In the current environment, they have been growing at five to six percent on a constant currency basis for the last two years. It's quite huge for a company of that size with a European dominance. That's the opportunity.

There will be some natural synergies such as how we plan out offices, there may be consolidation in existing locations over a period of time, which will help in margin improvements.

Even if you remove the one-time expenses that we will incur as a part and parcel of the transaction it will be EPS (earnings per share) accretive from year one.

We are pretty confident to achieve our growth targets for FY27. This will only be accretive for us.

Next year onwards, we slowly will bring this together. There will be execution hiccups, but that's what some of the experienced leaders like us who have the past experience of doing some of these strong and large transactions do. We have to learn from the mistakes.

How does this deal position Persistent Systems for its $5 bn revenue target by 2031? This is your biggest acquisition till date. Will you reach the revenue goal faster?

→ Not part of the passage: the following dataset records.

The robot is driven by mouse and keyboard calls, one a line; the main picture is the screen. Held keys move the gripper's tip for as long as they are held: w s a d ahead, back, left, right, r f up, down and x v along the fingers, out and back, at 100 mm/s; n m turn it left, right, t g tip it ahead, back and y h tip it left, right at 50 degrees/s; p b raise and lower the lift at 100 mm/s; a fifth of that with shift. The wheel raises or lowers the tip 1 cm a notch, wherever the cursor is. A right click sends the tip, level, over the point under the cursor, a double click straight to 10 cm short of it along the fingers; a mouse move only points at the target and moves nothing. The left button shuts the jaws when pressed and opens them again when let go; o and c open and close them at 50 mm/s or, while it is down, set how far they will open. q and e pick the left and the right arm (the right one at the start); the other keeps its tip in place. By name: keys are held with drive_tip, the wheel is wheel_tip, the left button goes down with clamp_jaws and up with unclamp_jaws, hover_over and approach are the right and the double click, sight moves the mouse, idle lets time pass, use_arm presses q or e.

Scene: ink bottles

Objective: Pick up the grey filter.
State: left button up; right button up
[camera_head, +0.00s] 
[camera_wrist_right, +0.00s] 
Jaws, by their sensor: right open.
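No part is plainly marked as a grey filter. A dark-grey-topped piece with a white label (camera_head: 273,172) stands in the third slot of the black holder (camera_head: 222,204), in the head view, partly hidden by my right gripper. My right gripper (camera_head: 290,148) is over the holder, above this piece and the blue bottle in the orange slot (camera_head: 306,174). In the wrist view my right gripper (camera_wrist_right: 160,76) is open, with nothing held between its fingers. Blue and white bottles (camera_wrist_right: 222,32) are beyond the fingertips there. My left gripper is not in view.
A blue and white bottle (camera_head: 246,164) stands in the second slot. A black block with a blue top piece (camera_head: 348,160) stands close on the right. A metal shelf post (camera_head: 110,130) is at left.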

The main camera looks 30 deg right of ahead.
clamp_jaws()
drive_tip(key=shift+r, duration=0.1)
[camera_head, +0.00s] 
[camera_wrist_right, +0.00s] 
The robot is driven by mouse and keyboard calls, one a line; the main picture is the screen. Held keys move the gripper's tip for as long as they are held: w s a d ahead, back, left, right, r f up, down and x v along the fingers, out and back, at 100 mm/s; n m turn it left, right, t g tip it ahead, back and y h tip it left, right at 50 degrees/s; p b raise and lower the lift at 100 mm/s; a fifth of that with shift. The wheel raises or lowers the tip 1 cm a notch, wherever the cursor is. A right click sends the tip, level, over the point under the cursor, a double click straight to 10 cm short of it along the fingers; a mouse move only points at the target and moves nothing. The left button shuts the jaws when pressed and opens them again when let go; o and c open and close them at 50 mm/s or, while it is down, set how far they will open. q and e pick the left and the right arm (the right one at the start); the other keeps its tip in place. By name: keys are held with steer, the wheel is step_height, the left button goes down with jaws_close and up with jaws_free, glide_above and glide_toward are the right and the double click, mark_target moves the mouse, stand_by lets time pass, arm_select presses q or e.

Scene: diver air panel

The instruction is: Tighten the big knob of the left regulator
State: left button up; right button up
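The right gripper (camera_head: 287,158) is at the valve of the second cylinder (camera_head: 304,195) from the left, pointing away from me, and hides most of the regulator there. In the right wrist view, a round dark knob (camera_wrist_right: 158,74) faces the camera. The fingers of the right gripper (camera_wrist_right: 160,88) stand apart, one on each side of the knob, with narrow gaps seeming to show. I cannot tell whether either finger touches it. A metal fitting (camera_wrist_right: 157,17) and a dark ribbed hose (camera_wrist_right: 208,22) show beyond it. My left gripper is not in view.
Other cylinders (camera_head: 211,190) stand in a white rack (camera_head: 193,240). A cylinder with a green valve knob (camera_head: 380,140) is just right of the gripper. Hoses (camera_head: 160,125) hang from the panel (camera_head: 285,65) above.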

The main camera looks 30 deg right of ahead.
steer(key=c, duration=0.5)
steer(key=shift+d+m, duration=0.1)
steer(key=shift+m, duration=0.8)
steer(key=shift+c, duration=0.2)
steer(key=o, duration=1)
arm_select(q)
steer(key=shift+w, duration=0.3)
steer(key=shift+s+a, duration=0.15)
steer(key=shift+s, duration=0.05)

Teredesai: It's a building block in terms of the $5 billion story. One of the pillars on which this target was resting was also a strategic acquisition in the European region, which will help us in getting that footprint that was absolutely missing in our team.

So today, we get that European footprint and the capabilities that were missing on our team.

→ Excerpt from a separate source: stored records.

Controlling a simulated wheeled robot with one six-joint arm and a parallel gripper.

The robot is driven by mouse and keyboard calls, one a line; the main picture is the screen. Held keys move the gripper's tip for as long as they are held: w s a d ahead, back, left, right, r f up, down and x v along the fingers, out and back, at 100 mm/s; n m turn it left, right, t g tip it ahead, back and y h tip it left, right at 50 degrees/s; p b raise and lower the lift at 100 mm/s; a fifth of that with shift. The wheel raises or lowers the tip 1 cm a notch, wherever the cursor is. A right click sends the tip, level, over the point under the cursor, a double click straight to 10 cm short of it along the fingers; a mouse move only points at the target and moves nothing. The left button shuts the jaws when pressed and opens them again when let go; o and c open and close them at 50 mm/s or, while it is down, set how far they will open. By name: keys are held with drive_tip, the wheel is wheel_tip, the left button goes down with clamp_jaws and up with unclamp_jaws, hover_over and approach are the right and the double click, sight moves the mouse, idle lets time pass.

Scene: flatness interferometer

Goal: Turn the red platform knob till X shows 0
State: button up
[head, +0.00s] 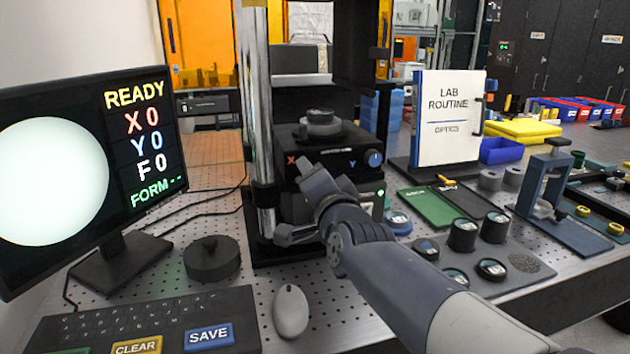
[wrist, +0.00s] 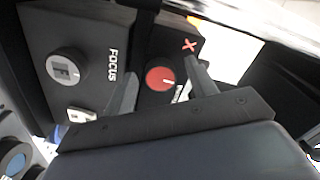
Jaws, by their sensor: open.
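The red platform knob (wrist: 160,78) shows in the wrist view beside a red X mark, with a white pointer line on its face. My gripper (wrist: 161,72) is open, with one finger on each side of the knob. I cannot tell whether the fingers touch it. In the head view my gripper and wrist cover the red knob at the front of the interferometer (head: 335,160). The monitor (head: 145,150) reads READY, X 0, Y 0, F 0 and FORM with dashes, beside a plain pale disc.
A blue Y knob (head: 375,159) is right of my gripper. A grey focus knob (wrist: 67,68) sits near my fingers in the wrist view. A round black weight-like object (head: 211,258), a mouse (head: 291,311) and a keyboard (head: 150,325) lie in front. Optics stand at right.

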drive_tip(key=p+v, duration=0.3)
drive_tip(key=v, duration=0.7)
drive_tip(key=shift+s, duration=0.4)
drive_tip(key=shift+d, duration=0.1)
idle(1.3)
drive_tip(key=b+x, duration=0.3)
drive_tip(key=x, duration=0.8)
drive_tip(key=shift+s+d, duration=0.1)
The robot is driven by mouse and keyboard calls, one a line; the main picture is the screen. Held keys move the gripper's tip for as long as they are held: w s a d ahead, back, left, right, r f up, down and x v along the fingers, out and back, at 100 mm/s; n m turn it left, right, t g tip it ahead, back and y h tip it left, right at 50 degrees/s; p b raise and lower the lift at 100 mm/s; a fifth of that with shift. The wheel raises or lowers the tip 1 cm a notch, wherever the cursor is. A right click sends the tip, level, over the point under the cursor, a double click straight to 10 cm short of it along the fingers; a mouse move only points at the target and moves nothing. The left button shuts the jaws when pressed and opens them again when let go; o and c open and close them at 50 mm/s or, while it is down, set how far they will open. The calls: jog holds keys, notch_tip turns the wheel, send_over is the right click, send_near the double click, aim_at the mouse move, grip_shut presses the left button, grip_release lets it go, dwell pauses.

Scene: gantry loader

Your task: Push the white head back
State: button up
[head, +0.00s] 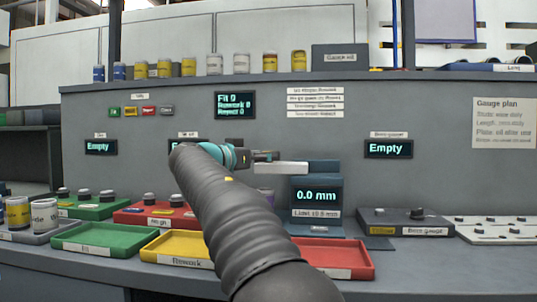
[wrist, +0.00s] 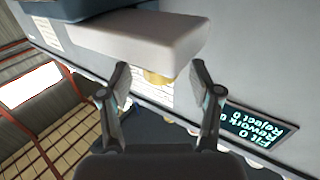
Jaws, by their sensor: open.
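The white head (head: 284,168) is a pale bar sticking out to the left from the blue-grey gauge (head: 318,192), whose screen reads 0.0 mm. In the wrist view the white head (wrist: 140,35) is a large block just beyond my fingertips. My gripper (head: 268,156) is at the head's left end in the head view. In the wrist view my gripper (wrist: 160,74) has its two fingers spread with nothing held between them. I cannot tell whether a finger touches the head. My arm hides part of the space below it.
Cans (head: 242,64) line the shelf above. Green (head: 95,247), yellow (head: 178,262) and red (head: 335,273) trays lie along the bench front. A bore gauge box (head: 405,229) stands to the right. A Fit, Rework and Reject screen (head: 235,105) hangs on the panel.

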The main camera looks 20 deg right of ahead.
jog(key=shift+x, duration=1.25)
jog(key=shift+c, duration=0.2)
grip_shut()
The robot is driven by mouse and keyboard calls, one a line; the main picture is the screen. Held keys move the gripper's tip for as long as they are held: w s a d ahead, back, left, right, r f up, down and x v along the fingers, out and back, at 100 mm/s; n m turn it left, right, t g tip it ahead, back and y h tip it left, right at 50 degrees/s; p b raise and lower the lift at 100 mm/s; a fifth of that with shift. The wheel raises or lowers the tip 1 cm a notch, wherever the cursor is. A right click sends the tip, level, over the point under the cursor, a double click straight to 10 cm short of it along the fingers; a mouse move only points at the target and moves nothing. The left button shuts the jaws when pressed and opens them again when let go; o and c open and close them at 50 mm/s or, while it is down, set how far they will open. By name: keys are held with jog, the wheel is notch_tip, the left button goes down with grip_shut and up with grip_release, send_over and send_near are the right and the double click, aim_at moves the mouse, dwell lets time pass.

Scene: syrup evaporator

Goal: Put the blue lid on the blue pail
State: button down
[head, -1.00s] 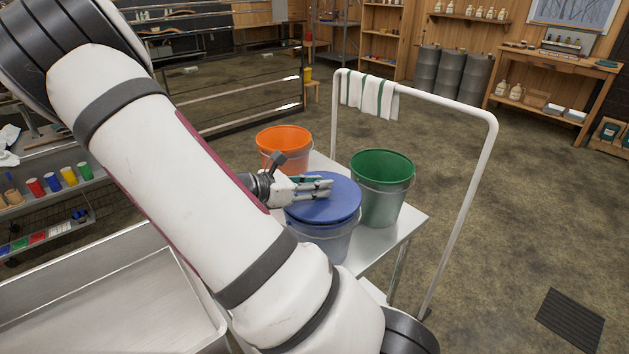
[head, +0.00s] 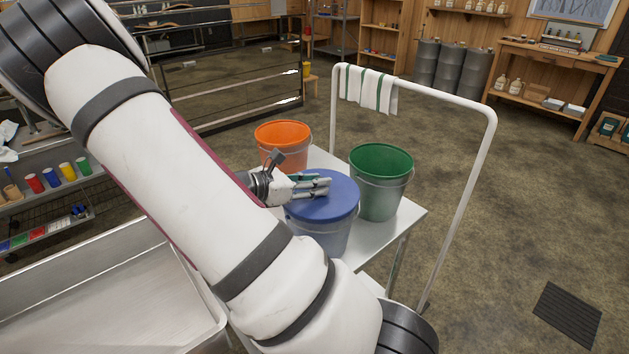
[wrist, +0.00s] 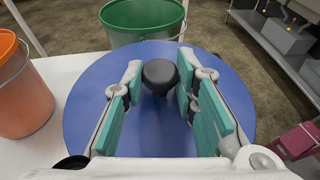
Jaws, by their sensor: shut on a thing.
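The blue lid (head: 335,208) lies level over the mouth of the blue pail (head: 328,238), with its rim against the pail's top and no gap visible. The lid also fills the middle of the wrist view (wrist: 88,112), where it hides the pail. My gripper (head: 318,187) is above the lid, its fingers closed on the lid's black knob (wrist: 160,76). The pail stands upright on the metal cart top (head: 398,226). My arm hides the pail's lower left side.
The open green pail (head: 382,188) stands close on the lid's right. The open orange pail (head: 283,142) stands behind at the left. The cart's white handle (head: 478,185) rises at the right, with a striped towel (head: 368,88) on it. A steel basin (head: 110,300) is at lower left.

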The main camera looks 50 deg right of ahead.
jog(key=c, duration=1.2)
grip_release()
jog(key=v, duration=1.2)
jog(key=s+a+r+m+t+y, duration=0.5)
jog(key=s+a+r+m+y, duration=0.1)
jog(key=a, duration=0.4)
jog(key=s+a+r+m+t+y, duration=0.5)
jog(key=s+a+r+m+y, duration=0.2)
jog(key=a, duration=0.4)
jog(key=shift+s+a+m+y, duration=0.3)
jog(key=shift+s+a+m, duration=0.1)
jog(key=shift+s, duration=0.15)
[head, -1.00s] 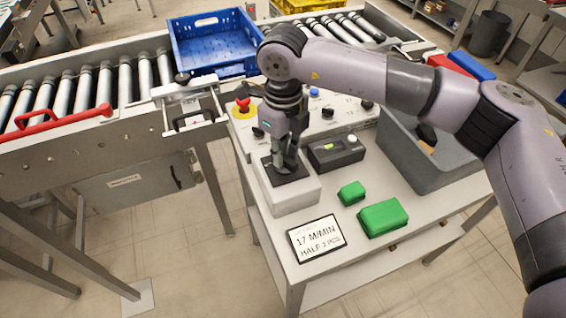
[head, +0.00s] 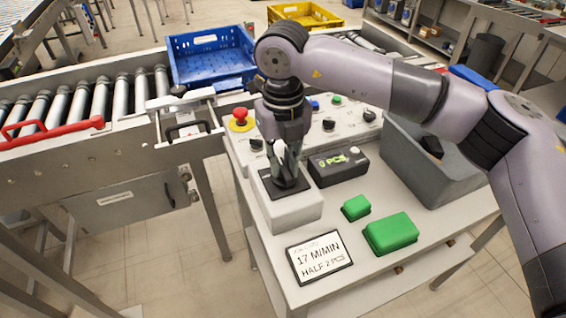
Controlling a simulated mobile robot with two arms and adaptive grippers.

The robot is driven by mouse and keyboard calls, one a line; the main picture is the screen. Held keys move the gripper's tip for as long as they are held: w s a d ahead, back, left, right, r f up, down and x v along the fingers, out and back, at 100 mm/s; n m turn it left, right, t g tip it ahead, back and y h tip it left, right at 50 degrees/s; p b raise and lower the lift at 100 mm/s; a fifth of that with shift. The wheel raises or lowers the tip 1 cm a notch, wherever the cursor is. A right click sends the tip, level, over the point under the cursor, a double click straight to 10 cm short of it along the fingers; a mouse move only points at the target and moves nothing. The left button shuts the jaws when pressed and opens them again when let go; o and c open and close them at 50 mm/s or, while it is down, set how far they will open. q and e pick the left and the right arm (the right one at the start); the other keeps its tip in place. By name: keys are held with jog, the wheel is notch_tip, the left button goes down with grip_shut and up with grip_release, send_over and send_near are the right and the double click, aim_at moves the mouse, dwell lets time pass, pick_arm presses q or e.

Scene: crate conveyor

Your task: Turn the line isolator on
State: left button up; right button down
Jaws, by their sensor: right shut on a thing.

Earlier when we did some of these large deals, we left a lot of dollars on the table because we didn't have certain capabilities.

Nagarro has $250 million worth of ERP capability, which we don't have. They do a pretty decent job on some of these things. They have presence in the Middle East, Japan, and Philippines, markets where we’ll get access now.

There’s also an opportunity of doing a lot of account mining on it. Even if you do the most conservative push on it, you'll easily be able to get 200 to 300 basis uptake on your growth pattern.

Our diligence says that their AI capabilities compared to some of the other players what we saw are in a pretty advanced stage. So it's a very, very complimentary that will help us in terms of making this happen.